The fourth film in the popular action-horror franchise is a prequel, set as the New Founding Fathers of America experiment with letting the country’s underclass freely commit crimes — preferably against each other — on one night each year. More uncomfortably close to reality than ever, The First Purge suggests that even seemingly upstanding citizens are all too willing to cede power to cruel authoritarians, so long as the people in charge promise to target ethnic minorities and the poor, for the overall benefit of the middle-class majority. Increasingly, this series has become one long case study in how governing based on fear, discrimination, and violence has unpredictable and often catastrophic results.

These have been common themes in science fiction, fantasy, and horror fiction over the decades, for about as long as those genres have existed. Logan’s Run, 1984, Escape from New York, George Romero’s zombie movies, and countless other books and films have depicted a terrified, paranoid humanity, struggling to manage real and perceived threats to their survival by imposing a rigid social order that ultimately makes everything worse. In the wake of the international success of Battle Royale, the young-adult literature market exploded with similar sagas about teens fighting each other to the death, by dictatorial edict. The most popular was The Hunger Games — which was criticized at times for being a sanitized version of Battle Royale.

In the Fukasaku film, a cash-strapped Japan has passed the “Millennium Educational Reform Act,” the purpose of which seems to be twofold: to reduce the population of teens about to enter a thin employment market, and to punish those kids for the bad attitudes they’ve developed during a time of national crisis. Battle Royale isn’t as pointed in its social critique as some of the movies, novels, TV series, and comics that have come before or since. But it’s fairly resolute in its opinion that even the most obnoxious of this game’s contestants are being unfairly targeted by insensitive, short-sighted adults.

Photo: Toei Company

Who it’s for

People who enjoy debating situational ethics — and who don’t mind watching a slew of fictional folks get slaughtered in entertaining ways.

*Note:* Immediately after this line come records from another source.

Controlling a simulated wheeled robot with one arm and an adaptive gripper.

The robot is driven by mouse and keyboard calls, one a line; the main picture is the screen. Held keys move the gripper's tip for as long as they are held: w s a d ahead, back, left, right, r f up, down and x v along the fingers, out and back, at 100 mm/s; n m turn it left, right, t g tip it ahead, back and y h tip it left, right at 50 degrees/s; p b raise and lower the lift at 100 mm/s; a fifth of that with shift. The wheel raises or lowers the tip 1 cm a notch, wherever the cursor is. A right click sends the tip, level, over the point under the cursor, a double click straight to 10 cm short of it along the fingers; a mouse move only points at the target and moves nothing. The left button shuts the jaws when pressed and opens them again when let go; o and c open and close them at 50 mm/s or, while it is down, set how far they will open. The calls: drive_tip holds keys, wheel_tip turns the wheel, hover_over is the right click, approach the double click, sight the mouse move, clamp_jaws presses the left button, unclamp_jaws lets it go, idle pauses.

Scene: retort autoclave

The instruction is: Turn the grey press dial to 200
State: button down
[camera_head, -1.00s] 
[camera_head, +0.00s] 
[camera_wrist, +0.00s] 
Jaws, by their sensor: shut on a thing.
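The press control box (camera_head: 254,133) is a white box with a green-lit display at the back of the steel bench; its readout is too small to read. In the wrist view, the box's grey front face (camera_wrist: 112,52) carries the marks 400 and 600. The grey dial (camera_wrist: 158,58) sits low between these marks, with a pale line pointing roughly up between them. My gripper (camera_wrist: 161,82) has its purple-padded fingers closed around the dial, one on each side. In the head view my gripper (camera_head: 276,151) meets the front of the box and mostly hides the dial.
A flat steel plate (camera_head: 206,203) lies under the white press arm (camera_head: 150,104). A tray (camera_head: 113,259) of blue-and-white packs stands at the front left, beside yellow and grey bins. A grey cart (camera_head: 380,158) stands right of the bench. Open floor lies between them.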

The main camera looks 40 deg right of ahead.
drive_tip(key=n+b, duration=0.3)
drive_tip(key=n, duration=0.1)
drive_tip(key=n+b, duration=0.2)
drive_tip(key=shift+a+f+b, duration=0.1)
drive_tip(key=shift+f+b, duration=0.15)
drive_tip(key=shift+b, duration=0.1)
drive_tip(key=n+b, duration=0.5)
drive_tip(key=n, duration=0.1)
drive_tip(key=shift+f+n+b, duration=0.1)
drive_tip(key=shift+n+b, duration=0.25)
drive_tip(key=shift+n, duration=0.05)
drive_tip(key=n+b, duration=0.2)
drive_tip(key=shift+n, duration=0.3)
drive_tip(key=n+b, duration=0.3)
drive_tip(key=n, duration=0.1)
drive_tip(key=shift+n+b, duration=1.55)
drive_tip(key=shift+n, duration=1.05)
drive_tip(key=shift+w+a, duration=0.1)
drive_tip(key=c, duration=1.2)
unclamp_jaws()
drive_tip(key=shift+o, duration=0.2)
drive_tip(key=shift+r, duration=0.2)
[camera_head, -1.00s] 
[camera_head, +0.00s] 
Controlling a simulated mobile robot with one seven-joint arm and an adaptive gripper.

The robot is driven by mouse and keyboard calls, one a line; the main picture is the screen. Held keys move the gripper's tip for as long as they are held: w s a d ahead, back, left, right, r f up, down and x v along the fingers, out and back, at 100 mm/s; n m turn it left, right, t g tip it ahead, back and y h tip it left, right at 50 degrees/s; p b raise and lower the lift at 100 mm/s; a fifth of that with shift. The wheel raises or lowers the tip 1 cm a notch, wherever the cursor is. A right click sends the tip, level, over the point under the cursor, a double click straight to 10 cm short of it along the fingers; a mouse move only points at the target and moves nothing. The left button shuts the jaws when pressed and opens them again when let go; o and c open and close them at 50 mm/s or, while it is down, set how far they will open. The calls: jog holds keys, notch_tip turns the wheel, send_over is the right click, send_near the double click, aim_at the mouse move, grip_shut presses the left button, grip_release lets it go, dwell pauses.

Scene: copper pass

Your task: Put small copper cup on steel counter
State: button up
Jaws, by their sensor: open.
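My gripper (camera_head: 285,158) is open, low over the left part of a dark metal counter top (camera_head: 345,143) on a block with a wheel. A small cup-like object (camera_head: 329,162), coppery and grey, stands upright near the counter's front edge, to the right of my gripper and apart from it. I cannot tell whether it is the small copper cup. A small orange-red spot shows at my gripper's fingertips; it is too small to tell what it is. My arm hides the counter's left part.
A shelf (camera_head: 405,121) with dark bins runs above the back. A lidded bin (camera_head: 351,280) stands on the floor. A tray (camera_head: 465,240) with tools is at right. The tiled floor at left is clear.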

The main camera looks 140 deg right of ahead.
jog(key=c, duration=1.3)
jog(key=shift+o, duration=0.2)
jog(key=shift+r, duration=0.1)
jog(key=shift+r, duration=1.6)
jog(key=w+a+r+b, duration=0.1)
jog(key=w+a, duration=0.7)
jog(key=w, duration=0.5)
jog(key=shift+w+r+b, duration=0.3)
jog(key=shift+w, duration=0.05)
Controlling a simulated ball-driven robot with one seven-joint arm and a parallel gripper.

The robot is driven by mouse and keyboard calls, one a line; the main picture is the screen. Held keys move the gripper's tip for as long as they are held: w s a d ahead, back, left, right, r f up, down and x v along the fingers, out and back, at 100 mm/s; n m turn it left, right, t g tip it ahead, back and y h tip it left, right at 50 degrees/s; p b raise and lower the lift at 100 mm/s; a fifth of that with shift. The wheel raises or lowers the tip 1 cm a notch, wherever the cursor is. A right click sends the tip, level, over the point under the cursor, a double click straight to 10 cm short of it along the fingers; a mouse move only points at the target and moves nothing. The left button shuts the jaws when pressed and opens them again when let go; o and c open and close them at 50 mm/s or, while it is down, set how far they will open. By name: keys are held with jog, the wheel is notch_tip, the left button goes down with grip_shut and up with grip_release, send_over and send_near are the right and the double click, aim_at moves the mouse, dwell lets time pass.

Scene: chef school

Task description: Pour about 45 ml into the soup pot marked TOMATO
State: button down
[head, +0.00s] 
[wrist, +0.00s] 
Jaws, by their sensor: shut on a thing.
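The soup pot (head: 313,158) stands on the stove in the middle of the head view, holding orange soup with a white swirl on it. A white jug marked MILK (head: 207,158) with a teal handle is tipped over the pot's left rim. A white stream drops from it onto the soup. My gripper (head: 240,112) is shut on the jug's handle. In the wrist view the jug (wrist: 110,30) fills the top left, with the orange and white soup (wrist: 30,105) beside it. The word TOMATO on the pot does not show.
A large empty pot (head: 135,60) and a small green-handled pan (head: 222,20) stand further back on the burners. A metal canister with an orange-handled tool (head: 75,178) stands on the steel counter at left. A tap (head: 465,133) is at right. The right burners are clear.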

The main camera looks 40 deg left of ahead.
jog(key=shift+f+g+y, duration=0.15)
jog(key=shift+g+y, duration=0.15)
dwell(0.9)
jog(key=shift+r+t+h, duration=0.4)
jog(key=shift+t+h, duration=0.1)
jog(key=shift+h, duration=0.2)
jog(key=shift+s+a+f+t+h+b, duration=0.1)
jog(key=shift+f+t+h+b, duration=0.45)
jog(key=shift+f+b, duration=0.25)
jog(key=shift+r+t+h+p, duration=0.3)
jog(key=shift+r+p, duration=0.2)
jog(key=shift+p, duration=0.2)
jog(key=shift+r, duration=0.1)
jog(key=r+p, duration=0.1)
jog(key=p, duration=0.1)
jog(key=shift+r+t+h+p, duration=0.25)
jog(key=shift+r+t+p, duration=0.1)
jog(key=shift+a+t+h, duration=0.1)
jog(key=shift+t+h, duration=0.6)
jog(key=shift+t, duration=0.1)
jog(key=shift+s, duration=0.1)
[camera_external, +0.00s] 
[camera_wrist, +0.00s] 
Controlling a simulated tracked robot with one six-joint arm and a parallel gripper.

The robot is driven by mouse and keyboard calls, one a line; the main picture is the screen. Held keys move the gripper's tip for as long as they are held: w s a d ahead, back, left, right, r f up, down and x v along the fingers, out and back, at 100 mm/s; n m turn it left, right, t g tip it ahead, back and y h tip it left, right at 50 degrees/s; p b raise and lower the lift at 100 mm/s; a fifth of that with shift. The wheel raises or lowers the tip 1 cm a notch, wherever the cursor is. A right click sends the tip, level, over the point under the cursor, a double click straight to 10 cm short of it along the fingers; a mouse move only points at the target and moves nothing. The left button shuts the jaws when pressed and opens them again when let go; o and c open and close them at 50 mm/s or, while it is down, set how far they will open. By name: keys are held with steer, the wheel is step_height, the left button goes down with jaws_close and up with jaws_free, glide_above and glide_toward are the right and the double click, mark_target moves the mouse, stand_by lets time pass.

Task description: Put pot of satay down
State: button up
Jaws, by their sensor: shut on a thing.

Battle Royale was controversial when it was originally released, in part because the 1999 massacre at Columbine High School was still fresh in the public memory, and some critics found the idea of turning “kids killing kids” into an over-the-top action-adventure picture appalling, or even dangerous. Unlike later iterations of this premise (The Hunger Games, for example), Battle Royale isn’t especially somber. Fukasaku employs an almost comically melodramatic Masamichi Amano score, and he and his son have fun with the way teen vanity and social hierarchies persist even after all the students are armed.

Perversely, Battle Royale’s lack of concern with socially responsibility or political cogency is what makes it so effective. Because the Fukasakus don’t seem to care overmuch about making any particular point, they’re freed to tell Takami’s story in a way that’s gripping first and foremost, with twists and surprises that at times have viewers actively rooting for something awful to happen. The film has the power to expose its audience’s own tenuous morality.

Where to see it

Netflix. For more dystopian mayhem and deadly teens, the service also offers Battle Royale 2 (directed by Kenta Fukasaku, who took over the production after his father died in 2003), Tag (Sion Sono’s 2015 art-horror film about a Japanese high-school girl stumbling through a surreal landscape where her peers keep dying in spectacularly disgusting ways) and 3% (a Brazilian TV series set in a bleak future Earth where impoverished young people are given a yearly opportunity to compete to join the upper class).